Output only the lines from the start of the entries through the line holding "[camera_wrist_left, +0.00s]". Each line must match the original exactly.

**Data in this exercise**
········

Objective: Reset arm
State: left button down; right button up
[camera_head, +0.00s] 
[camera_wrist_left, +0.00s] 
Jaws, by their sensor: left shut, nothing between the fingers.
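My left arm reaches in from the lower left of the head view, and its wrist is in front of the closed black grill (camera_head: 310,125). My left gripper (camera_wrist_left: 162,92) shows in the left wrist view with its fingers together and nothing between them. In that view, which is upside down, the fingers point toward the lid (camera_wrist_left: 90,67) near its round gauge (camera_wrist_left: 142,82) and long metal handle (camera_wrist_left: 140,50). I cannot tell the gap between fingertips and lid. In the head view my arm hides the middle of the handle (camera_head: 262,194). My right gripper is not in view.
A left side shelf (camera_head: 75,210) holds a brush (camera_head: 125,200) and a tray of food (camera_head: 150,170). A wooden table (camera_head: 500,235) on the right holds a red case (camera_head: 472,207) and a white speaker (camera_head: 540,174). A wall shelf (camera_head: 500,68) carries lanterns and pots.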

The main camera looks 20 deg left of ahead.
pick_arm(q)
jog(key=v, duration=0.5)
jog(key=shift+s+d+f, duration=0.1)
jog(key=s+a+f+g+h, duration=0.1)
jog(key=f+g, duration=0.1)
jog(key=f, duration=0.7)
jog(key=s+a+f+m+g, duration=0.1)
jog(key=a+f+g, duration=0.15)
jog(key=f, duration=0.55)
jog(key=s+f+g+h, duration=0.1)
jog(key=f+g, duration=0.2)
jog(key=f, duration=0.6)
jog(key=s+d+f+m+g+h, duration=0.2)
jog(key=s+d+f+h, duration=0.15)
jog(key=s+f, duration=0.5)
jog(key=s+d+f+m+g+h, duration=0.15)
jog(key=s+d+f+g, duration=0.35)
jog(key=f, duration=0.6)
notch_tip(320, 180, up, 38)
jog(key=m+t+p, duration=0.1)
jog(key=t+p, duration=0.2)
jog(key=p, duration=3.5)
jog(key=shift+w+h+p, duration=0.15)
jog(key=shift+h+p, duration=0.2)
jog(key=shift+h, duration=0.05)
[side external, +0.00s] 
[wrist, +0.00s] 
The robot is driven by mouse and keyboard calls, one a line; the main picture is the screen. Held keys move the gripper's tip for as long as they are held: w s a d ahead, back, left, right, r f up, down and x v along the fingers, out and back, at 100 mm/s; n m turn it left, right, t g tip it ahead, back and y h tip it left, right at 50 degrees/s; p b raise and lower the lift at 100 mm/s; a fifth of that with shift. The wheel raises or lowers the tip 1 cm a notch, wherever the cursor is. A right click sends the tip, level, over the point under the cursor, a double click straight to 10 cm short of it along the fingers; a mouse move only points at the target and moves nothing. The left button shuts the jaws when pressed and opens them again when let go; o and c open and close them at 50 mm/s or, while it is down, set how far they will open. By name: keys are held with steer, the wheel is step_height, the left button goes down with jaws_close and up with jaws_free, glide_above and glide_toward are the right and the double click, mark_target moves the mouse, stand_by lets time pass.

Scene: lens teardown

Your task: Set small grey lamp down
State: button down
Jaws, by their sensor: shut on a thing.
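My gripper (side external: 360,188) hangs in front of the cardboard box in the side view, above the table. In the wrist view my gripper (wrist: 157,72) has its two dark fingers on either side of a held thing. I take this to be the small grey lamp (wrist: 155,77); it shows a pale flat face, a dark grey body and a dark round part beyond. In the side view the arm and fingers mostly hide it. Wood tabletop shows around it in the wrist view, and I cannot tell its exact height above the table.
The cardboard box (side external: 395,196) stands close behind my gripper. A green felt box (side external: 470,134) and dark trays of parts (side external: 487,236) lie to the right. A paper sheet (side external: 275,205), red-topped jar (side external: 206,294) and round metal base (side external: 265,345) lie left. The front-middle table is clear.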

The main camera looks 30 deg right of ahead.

········

**Output of the task**
Objective: Reset arm
State: left button down; right button up
[camera_head, +0.00s] 
[camera_wrist_left, +0.00s] 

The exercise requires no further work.